Maryland’s marriage equality bill was shelved on Friday, a setback for gay rights advocates who expected this legislative session to be their best chance to date for passage.
Via The Baltimore Sun:
The decision by the House of Delegates to send a bill legalizing gay marriage back to the House Judiciary Committee — a move designed to prevent the measure’s outright defeat — is a crushing disappointment to the thousands of Marylanders who lobbied, pleaded and prayed for legislators to remove a final vestige of state-sanctioned discrimination from our laws. The move does not mean that the issue is dead for the year, but it is a major setback. […]
The issue is not dead; if vote tallies change, the bill could theoretically be brought back to the floor, though House Speaker Michael E. Busch indicated he doesn’t expect that to happen. But advocates should also bear in mind that although this year appeared from the beginning like a magical opportunity, it is not the only one.

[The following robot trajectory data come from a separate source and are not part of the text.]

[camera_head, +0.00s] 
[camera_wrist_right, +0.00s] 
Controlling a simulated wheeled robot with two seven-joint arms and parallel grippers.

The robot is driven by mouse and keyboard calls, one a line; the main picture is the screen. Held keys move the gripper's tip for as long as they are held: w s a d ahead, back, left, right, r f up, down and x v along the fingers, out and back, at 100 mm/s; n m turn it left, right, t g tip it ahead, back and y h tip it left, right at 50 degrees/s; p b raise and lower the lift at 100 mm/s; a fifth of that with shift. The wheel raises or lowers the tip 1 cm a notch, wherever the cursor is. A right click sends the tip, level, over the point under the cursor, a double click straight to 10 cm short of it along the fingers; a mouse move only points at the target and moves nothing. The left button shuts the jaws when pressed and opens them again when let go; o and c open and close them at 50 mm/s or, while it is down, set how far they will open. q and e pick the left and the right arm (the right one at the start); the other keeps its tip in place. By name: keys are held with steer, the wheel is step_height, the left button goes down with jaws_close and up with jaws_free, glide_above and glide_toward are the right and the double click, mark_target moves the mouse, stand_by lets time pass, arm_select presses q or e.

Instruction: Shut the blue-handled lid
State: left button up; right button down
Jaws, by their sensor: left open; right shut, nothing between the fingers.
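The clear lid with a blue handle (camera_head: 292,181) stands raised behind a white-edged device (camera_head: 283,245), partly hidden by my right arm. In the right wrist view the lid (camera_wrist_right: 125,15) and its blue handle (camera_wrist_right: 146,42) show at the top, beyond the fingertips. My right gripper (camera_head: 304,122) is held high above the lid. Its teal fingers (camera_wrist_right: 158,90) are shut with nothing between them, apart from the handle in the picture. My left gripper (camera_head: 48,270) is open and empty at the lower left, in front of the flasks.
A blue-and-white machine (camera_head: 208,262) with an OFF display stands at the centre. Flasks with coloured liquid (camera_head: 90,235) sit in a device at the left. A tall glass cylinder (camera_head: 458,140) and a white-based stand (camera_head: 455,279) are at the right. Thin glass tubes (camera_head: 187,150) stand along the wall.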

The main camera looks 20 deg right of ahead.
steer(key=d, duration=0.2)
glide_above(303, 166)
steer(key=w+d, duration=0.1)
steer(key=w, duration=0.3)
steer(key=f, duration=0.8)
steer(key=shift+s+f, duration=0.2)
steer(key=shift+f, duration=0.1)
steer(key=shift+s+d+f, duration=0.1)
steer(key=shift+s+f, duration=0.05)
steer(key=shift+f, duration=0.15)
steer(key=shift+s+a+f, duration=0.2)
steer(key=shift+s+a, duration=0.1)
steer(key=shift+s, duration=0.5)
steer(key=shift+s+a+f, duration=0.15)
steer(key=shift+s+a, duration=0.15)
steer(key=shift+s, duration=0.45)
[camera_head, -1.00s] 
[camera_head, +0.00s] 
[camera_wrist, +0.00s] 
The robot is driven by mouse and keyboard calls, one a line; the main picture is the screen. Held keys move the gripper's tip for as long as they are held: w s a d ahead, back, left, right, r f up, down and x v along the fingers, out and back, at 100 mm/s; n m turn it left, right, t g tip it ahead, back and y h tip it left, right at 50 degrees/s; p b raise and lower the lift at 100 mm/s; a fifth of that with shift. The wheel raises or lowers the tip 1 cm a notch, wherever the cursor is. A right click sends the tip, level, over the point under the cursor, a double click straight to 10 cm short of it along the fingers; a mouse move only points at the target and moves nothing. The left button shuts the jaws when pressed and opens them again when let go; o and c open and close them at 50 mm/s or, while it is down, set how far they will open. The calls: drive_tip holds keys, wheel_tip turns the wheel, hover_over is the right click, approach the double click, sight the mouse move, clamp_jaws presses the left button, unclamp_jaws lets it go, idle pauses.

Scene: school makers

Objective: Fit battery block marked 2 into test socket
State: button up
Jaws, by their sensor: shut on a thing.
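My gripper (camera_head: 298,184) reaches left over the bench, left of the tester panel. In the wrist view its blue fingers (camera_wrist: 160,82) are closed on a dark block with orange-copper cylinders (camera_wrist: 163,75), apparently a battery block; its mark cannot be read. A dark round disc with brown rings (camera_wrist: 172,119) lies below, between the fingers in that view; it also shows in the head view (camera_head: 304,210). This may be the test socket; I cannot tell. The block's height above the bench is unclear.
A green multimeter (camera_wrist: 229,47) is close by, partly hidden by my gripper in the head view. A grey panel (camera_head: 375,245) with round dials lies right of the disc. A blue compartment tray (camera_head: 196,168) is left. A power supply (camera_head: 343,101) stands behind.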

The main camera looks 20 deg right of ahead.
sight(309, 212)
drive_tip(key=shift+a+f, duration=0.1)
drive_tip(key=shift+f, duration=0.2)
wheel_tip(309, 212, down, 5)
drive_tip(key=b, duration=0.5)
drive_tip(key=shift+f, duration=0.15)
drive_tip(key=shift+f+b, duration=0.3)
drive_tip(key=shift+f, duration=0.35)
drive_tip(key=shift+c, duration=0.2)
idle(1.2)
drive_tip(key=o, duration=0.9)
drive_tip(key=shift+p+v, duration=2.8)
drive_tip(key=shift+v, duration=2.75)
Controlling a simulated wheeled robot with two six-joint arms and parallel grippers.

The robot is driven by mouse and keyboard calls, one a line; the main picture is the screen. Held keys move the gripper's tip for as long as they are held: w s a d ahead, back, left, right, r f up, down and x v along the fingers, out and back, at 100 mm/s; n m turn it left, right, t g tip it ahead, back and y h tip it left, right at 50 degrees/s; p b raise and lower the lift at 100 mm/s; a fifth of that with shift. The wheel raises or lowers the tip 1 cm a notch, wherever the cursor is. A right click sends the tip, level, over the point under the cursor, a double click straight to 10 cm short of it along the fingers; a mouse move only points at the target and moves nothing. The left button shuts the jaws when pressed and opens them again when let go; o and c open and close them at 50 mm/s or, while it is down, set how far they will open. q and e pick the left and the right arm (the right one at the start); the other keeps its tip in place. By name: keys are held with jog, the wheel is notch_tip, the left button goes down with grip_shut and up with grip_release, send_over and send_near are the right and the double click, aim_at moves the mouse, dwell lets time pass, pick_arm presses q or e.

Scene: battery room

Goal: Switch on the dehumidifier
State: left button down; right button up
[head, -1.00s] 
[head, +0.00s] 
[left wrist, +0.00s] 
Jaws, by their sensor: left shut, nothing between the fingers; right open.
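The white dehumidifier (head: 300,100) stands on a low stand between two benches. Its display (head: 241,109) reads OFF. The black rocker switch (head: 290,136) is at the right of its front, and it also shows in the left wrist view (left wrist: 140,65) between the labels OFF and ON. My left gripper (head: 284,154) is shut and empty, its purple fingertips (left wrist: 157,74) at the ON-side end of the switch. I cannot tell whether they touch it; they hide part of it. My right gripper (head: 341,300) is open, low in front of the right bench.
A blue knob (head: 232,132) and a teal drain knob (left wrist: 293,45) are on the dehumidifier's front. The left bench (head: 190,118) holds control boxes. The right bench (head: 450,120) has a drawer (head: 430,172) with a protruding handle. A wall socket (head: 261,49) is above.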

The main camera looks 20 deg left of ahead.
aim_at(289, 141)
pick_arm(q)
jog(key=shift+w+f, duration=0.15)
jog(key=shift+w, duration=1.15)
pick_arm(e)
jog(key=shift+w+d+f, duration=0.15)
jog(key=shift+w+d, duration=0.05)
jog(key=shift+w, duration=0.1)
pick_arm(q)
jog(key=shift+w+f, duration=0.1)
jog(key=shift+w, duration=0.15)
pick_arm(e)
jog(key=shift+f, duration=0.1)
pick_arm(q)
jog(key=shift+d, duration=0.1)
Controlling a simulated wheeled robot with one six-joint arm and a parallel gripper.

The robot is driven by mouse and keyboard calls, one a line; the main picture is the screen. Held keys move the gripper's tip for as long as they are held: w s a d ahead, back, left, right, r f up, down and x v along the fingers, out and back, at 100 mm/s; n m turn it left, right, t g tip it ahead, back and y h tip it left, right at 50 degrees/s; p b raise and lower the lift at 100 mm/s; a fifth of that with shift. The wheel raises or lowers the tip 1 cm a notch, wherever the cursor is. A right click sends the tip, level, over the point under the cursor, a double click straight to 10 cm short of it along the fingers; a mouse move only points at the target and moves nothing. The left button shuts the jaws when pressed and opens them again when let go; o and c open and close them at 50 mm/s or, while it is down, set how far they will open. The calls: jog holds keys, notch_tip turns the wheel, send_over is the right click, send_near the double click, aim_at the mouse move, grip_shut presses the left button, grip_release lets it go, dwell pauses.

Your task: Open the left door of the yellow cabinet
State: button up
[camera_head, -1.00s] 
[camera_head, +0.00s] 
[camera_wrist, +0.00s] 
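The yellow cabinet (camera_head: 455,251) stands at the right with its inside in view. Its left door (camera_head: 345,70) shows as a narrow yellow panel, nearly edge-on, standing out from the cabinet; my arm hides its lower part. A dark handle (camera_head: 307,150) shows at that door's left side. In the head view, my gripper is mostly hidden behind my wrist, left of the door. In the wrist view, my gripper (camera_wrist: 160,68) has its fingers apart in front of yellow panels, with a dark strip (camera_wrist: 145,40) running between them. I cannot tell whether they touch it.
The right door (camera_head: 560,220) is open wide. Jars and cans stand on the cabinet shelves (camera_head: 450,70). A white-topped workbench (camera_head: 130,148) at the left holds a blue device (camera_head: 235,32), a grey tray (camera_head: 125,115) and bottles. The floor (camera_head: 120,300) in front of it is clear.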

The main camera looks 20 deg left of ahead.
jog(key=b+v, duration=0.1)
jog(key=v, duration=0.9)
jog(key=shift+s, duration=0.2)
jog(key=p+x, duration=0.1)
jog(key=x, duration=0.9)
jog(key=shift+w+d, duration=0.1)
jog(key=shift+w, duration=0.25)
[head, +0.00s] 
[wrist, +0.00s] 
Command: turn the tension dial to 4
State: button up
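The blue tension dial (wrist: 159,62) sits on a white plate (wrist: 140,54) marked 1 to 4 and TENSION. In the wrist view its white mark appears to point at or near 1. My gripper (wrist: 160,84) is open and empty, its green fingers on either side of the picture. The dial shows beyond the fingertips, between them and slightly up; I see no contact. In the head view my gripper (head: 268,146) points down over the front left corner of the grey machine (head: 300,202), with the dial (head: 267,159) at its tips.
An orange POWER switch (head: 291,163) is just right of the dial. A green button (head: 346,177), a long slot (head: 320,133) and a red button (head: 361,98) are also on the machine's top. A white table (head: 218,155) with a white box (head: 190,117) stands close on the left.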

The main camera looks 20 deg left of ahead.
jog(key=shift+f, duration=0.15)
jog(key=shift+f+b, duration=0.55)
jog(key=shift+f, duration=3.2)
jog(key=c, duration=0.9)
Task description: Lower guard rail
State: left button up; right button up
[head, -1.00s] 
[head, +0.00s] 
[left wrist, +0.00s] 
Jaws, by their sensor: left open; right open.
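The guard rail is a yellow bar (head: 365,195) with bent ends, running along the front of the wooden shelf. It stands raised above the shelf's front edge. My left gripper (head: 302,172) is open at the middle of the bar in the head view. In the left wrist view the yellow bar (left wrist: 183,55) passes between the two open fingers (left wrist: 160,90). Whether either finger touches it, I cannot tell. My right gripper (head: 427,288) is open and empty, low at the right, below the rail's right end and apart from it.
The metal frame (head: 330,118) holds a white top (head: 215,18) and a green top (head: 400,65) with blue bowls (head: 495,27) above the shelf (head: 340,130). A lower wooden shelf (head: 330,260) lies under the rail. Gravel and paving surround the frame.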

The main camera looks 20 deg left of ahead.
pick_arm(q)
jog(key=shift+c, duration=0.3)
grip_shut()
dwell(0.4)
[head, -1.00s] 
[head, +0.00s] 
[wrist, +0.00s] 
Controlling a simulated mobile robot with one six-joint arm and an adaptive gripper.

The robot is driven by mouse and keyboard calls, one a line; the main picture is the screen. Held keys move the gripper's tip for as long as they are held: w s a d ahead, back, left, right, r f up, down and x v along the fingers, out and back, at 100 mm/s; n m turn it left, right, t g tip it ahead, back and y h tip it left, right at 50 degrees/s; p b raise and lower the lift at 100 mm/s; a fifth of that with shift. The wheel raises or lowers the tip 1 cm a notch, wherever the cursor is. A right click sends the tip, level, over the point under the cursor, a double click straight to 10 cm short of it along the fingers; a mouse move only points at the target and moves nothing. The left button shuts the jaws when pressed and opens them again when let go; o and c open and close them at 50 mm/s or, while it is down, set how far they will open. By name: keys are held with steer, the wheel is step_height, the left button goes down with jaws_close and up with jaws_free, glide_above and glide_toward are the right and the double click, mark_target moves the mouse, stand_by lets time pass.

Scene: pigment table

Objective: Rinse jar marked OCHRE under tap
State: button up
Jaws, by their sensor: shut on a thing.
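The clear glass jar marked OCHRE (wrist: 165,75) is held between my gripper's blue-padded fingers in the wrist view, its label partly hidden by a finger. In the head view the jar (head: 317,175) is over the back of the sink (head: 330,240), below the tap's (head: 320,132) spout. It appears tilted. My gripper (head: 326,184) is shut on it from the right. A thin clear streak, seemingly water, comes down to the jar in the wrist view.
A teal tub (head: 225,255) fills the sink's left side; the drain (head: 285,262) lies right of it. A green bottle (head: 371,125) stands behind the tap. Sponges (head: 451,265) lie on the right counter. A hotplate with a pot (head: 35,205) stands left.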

Nothing will change between now and 2012 other than the steady growth in the public’s acceptance of true equal rights for all. And perhaps proponents could enlist some high-profile help. In the wake of the House’s action, Gov. Martin O’Malley issued a statement saying he had hoped to sign a same-sex marriage bill and that he remains “committed to working with all Marylanders to ensure that rights are protected for … everyone.” If he means that, he should get off the sidelines and publicly advocate for the issue.
Justice has been delayed, but it has not been defeated.